Class picture from a residential school with the names of each student written on the photo.
Credit: Courtesy of the Audrey & Harry Hawthorn Library and Archives, UBC Museum of Anthropology
The Apartheid Museum in Johannesburg, South Africa
This museum opened in 2001. A series of 22 individual exhibits takes the visitor through an emotional journey of a state-sanctioned system based on racial discrimination. The museum shows how South Africa is coming to terms with its past and working toward a future that all South Africans can call their own.
The Apartheid Museum, Johannesburg, South Africa
Source: NJR ZA
The pillars outside the Apartheid Museum say Democracy, Equality, Reconciliation, and Diversity. This very large museum complex is entirely devoted to the history of state-approved racial discrimination.
In 1948, as people the world over realized the scope, cruelty, and devastation of the Holocaust, the United Nations issued The Universal Declaration of Human Rights. Ironically, the apartheid system was also established in South Africa that same year.
UNITED NATIONS UNIVERSAL DECLARATION OF HUMAN RIGHTS
- We Are All Born Free & Equal
- Don’t Discriminate
- The Right to Life
- No Slavery
- No Torture
- You Have Rights No Matter Where You Go
- We’re All Equal Before the Law
- Your Human Rights Are Protected by Law
- No Unfair Detainment
- The Right to Trial
- We’re Always Innocent Till Proven Guilty
- The Right to Privacy
- Freedom to Move; We all have the right to go where we want in our own country and to travel as we wish
- The Right to Seek a Safe Place to Live
- Right to a Nationality
This simplified version of the thirty Articles of the Universal Declaration of Human Rights has been created especially for young people.
ACTION 3
Discuss
A Gallery of Human Rights
After you have discussed the basic human rights outlined in the United Nations Charter of Human Rights, organize the class into groups with three students each.
As a group, select three categories of human rights that you consider to be most important to you. Discuss how these three rights are relevant to your school or community.
As a group, select one of your three choices that you feel should be the focus of its own human rights exhibit. Create a poster advertising the exhibit you think is important.

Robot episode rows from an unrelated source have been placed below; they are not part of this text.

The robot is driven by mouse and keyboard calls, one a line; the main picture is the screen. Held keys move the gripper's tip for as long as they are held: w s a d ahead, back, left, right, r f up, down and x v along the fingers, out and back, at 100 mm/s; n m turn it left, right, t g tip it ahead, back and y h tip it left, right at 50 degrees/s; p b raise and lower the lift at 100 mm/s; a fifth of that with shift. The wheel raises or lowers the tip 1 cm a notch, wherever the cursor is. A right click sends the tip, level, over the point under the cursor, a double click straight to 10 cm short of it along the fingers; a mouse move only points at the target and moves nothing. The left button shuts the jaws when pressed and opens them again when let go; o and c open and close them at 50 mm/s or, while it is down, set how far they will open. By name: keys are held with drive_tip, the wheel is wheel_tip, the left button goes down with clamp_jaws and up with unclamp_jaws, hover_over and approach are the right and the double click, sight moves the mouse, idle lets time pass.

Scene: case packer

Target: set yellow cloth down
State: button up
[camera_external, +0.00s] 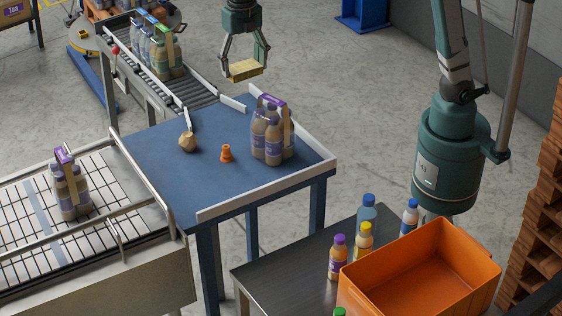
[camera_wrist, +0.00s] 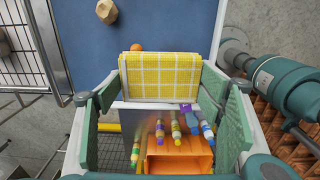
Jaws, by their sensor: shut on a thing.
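The yellow cloth (camera_external: 244,70) is a folded pad held level in the air between my gripper's fingers (camera_external: 244,60). In the wrist view the cloth (camera_wrist: 160,75) shows a yellow and white check, and my gripper (camera_wrist: 160,92) has a green finger on each side of it. The blue table (camera_external: 220,185) lies below, toward the camera in the external view. The cloth appears clear of its surface; the exact height is hard to tell.
An orange crate (camera_external: 420,270) and several bottles stand on a lower bench (camera_external: 280,272). A conveyor (camera_external: 185,93) carries more bottles.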

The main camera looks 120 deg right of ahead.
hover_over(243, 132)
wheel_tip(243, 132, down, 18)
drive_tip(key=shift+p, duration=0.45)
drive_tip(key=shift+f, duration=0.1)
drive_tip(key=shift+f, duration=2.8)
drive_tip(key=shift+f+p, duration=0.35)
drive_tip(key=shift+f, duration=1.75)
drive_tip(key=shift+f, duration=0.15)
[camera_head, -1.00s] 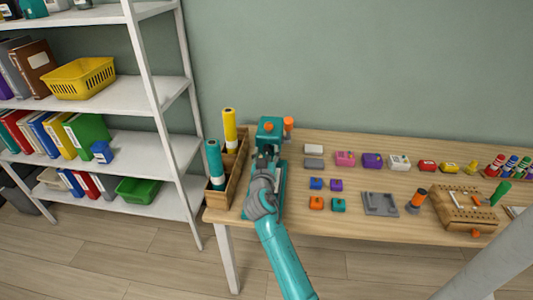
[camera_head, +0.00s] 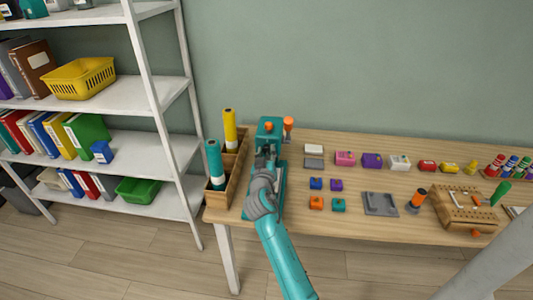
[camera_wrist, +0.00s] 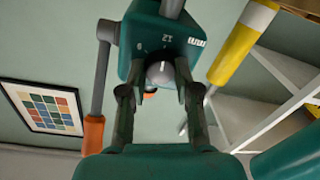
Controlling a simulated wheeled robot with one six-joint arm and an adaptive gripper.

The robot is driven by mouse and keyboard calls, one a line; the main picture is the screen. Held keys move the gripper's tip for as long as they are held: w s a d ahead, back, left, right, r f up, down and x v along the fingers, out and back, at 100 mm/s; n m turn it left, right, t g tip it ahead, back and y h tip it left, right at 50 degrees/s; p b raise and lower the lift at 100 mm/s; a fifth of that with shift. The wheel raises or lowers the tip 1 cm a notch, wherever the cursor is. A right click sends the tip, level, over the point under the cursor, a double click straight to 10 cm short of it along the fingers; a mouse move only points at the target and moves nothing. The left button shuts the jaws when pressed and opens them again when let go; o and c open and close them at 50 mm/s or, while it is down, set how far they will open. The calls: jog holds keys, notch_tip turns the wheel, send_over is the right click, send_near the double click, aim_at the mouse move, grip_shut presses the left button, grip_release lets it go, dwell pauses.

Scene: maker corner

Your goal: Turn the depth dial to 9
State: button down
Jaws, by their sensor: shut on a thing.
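The teal press (camera_head: 270,127) stands at the left end of the workbench, its orange-tipped lever (camera_head: 288,124) at its right. In the wrist view, the press head (camera_wrist: 150,40) carries a round grey depth dial (camera_wrist: 160,73) with a white mark pointing roughly up, near the printed 12. Another number to the left is small and hard to read. My gripper (camera_head: 265,160) is at the front of the press. In the wrist view, the fingers of my gripper (camera_wrist: 158,80) stand on both sides of the dial, shut on it. The dial is hidden in the head view.
A wooden box (camera_head: 235,160) with yellow and teal rolls stands close left of the press. Several small coloured blocks and a grey tray (camera_head: 380,208) lie to the right. A white shelf (camera_head: 150,95) stands left of the workbench (camera_head: 300,228).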

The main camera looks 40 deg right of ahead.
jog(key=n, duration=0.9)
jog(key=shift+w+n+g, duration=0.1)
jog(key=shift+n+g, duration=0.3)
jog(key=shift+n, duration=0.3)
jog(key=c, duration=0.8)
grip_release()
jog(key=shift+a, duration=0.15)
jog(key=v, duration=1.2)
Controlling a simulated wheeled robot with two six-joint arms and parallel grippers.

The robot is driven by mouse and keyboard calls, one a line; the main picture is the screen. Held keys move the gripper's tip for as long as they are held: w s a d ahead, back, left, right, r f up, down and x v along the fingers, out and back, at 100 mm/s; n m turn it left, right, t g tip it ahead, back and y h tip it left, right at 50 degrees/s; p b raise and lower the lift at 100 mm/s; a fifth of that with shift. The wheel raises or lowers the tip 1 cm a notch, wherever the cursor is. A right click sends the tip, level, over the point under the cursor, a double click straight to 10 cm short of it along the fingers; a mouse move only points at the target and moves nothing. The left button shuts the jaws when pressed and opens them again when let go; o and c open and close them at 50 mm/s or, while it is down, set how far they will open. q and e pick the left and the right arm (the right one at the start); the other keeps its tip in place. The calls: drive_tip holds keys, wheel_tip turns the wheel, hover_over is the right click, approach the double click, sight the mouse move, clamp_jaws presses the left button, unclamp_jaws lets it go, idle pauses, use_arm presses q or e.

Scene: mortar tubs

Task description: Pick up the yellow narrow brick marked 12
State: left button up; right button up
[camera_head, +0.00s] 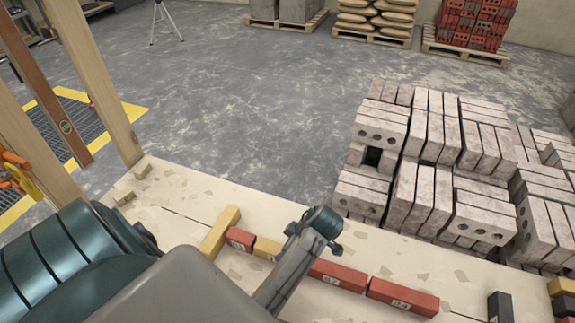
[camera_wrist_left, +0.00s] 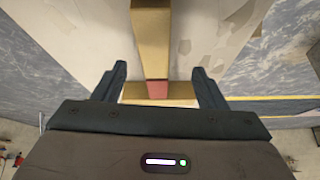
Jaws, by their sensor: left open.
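My left gripper (camera_wrist_left: 160,70) is open in the wrist view, one finger on each side of a short red brick end. A yellow brick lying crosswise (camera_wrist_left: 133,91) shows between the fingers, touching or close to that red brick (camera_wrist_left: 157,90). In the head view a yellow brick (camera_head: 219,230) lies across the row's left end. A shorter yellow brick (camera_head: 266,247) lies right of the red one (camera_head: 240,238), partly behind my arm. I cannot read a 12 on any yellow brick. My right gripper is out of view.
More red bricks (camera_head: 403,297) continue the row on the pale bench (camera_head: 180,190). A black brick (camera_head: 500,308) and a yellow one (camera_head: 562,288) lie far right. Grey brick stacks (camera_head: 420,180) stand beyond the bench edge. Wooden posts (camera_head: 100,90) rise at left.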

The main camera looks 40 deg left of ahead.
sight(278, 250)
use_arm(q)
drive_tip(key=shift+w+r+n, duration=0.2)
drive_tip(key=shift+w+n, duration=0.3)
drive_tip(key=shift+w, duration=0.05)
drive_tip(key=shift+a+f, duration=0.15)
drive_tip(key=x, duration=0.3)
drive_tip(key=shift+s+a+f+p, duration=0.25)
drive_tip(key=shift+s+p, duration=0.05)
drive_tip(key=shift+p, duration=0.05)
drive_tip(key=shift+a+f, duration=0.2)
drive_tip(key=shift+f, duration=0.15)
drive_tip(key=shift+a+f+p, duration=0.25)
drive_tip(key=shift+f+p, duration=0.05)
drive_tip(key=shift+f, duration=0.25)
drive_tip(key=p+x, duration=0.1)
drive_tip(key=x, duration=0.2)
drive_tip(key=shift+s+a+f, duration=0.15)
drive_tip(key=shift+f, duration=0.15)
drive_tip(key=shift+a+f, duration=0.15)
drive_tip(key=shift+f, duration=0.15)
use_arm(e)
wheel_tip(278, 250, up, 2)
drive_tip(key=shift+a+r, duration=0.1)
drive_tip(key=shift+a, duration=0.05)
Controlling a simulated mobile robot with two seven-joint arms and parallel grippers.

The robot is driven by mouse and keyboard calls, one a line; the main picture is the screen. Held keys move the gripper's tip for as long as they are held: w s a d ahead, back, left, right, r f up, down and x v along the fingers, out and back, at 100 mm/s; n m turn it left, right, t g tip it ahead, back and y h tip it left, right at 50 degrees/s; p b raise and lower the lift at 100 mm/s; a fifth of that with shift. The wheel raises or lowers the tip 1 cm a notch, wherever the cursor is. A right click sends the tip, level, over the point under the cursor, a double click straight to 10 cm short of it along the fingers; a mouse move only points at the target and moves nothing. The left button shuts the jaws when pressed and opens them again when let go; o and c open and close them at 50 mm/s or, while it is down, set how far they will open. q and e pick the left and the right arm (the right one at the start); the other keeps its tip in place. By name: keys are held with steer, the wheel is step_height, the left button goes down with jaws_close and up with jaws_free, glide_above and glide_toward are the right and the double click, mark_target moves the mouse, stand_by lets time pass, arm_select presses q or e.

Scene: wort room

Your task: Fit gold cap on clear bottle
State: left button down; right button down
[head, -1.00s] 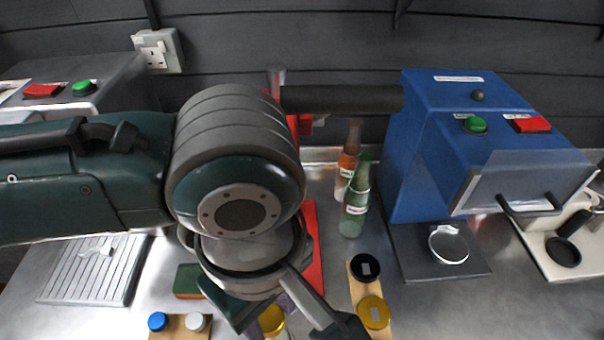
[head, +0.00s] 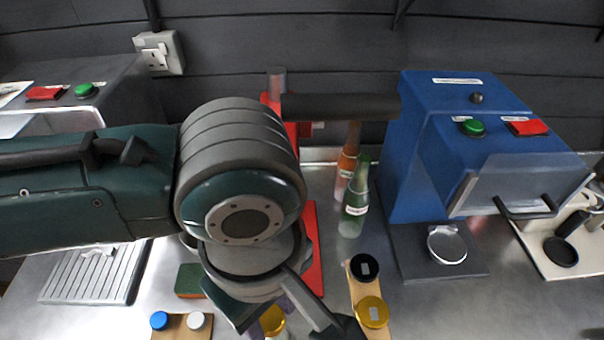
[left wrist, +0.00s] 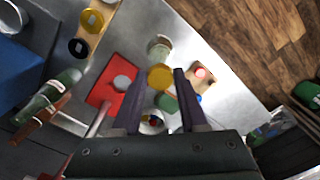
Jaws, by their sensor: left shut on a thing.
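A gold cap (left wrist: 160,77) sits between the two dark fingers of my left gripper (left wrist: 158,74) in the left wrist view. The gripper is shut on it. The cap also shows at the bottom edge of the head view (head: 272,319), below my left wrist. A clear bottle (left wrist: 159,46) stands just beyond the cap in the left wrist view. I cannot tell whether cap and bottle touch. A second gold cap (head: 372,312) lies on a wooden board. My right gripper is not in view.
A black cap (head: 364,267) shares the wooden board (head: 352,290). A green bottle (head: 354,212) and an orange bottle (head: 346,165) stand left of a blue machine (head: 425,150). A red-based press (head: 314,245) is partly hidden by my arm. Blue (head: 159,320) and white (head: 196,321) caps lie front left.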

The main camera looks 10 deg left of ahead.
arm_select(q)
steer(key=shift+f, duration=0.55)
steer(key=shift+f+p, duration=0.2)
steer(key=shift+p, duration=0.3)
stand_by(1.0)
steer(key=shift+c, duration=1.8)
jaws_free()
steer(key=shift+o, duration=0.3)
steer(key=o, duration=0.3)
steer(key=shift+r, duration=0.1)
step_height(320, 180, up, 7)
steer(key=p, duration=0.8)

Your poster should have the following components:
- A clear indication of the human right to which your exhibit is devoted
- A statement of why that right is so important
- Visuals highlighting that right. These may include drawings, pictures, newspaper clippings, poetry, cartoons, editorials, letters, and whatever visuals you feel will help others understand the importance of this human right.
- When your posters are complete, you may wish to mount them in the corridors near your classroom and invite other classes to tour your Gallery of Human Rights.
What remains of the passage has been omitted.